Pubblicato il 20 aprile 2013 da Alessandro Izzi
VOTO:


Nella casa

È facile sbagliare indirizzo quando si cerca di entrare Nella casa di Ozon.
È facile perché la sua casa è un labirinto astratto, pieno di specchi, con corridoi che aprono, a destra e sinistra, su porte tutte uguali, ciascuna con una sua promessa e un suo inganno.
Il suo è un cinema di stanze che danno su altre stanze. Un mondo in cui la fuga veloce dei gradini sulle scale si arresta sempre su un altro piano, probabilmente uguale al sottostante, eppure diverso nella disposizione dei locali e degli arredi.
Un cinema di strutture, di geometrie in cui ogni cosa trova un proprio posto e ogni oggetto andrebbe messo altrove.

La narrazione, per Ozon, è sempre stato un prisma entro cui far passare la luce curiosa delle immagini di un proiettore cinematografico. Non c’era bisogno di arrivare a Dans la maison per rendersi conto di una realtà tanto semplice che era sotto gli occhi di tutto sin dai tempi di Swimming pool.
Cercare significati precisi per avvallare una lettura (in un senso come nell’altro) del suo ultimo film è una forzatura ingiusta nei confronti della pellicola e della sfuggente poetica dell’autore francese.
Leggerci dentro l’omaggio a Pasolini, il riferimento a Schopenhauer, una riflessione sulla crisi della borghesia o sul suo trionfo equivale a prendere un solo bandolo della matassa (o più di uno) dimenticando fatalmente che Dans la maison non è un film da guardare, ma da attraversare, da percorrere, da perdercisi dentro come uno di quei castelli di specchi in cui, per quante cose strane guardi, devi poi ammettere che sei sempre tu riflesso in qualche modo strano.

Provate a prendere un caleidoscopio, a metterci dentro un occhio e a farlo girare infinite volte: avrete infiniti paesaggi di colore aperti sotto il vostro sguardo.

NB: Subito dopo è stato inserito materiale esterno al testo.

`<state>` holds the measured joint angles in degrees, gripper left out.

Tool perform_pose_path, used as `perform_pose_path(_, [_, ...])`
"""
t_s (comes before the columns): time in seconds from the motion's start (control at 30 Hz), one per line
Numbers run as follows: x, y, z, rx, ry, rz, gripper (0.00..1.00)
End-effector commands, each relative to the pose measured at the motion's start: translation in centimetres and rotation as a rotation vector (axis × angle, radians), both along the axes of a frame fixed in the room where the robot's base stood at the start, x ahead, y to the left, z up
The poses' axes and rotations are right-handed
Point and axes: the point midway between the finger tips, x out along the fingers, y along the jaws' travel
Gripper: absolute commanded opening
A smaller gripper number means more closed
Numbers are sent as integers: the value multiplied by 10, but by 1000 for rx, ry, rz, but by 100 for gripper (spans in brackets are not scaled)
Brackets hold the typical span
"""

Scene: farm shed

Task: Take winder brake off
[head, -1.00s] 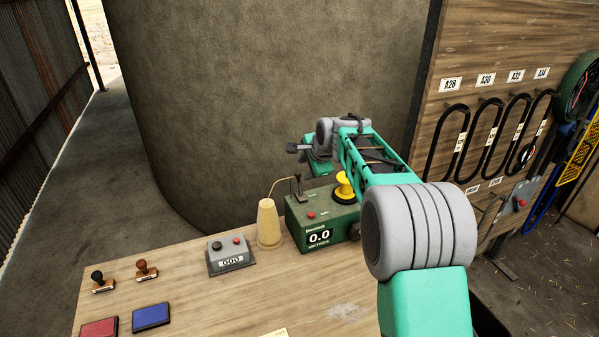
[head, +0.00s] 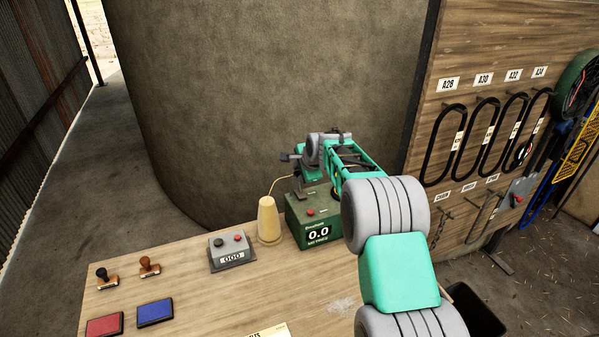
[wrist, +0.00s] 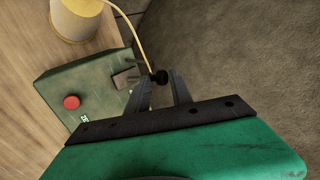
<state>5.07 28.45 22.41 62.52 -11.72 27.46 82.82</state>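The winder (head: 311,219) is a green box on the bench with a display reading 0.0 and a red button. It also shows in the wrist view (wrist: 85,85), with its red button and a small metal plate on top. A lever's black knob (wrist: 160,77) shows between my fingertips in the wrist view. I take it as the brake lever; most of its stem is hidden. My gripper (wrist: 159,80) is open around the knob, with a gap visible on the right side; contact on the left cannot be told. In the head view my arm hides the winder's right part.
A cream twine cone (head: 268,220) stands left of the winder, its twine running to the winder. A grey counter box (head: 231,251), two stamps and ink pads (head: 155,313) lie further left. A large tank (head: 270,90) stands behind. A belt board (head: 480,120) is at right.

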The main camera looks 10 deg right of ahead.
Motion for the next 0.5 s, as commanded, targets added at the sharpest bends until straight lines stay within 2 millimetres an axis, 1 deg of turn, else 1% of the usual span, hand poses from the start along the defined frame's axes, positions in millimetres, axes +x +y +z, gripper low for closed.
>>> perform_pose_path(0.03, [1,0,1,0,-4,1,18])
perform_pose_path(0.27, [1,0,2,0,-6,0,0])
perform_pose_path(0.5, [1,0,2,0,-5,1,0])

Ozon ha fatto esattamente questo: ha giocato con la sostanza del racconto in maniera borgessiana (ma con molta meno autoironia) sino a renderla infinitamente manipolabile, infinitamente deformabile, infinitamente aperta ad ogni possibilità. Questa infinita libertà dell’atto di narrare sgomenta perché mette l’autore di fronte all’urgenza di assumersi la responsabilità della posizione del suo sguardo. E mette il lettore nella posizione di complice nel preciso istante in cui, cominciando a leggere, prende su di sé i rischi della posizione assunta dall’autore.
Ogni sguardo è un punto di vista che si porta appresso le sue conseguenze che lo si voglia o meno. Narrare, come guardare, sono atti che perdono innocenza, sono penetrazioni e forzature che seducono e fanno male al tempo stesso.
Il Reale, da parte sua, resta inconoscibile perché sempre infinitamente interpretabile. Lo snodo teorico il film ce lo mette davanti nel preciso istante in cui fa raccontare lo stesso episodio assumendo due punti di vista e due sguardi virtualmente opposti. Il paradosso che ne viene fuori è che nascono sotto i nostri occhi due film diversi eppure non cambia il risultato perché in entrambi i casi c’è sempre un narratore che seduce, con la possibilità «altra» del suo punto di vista, un lettore.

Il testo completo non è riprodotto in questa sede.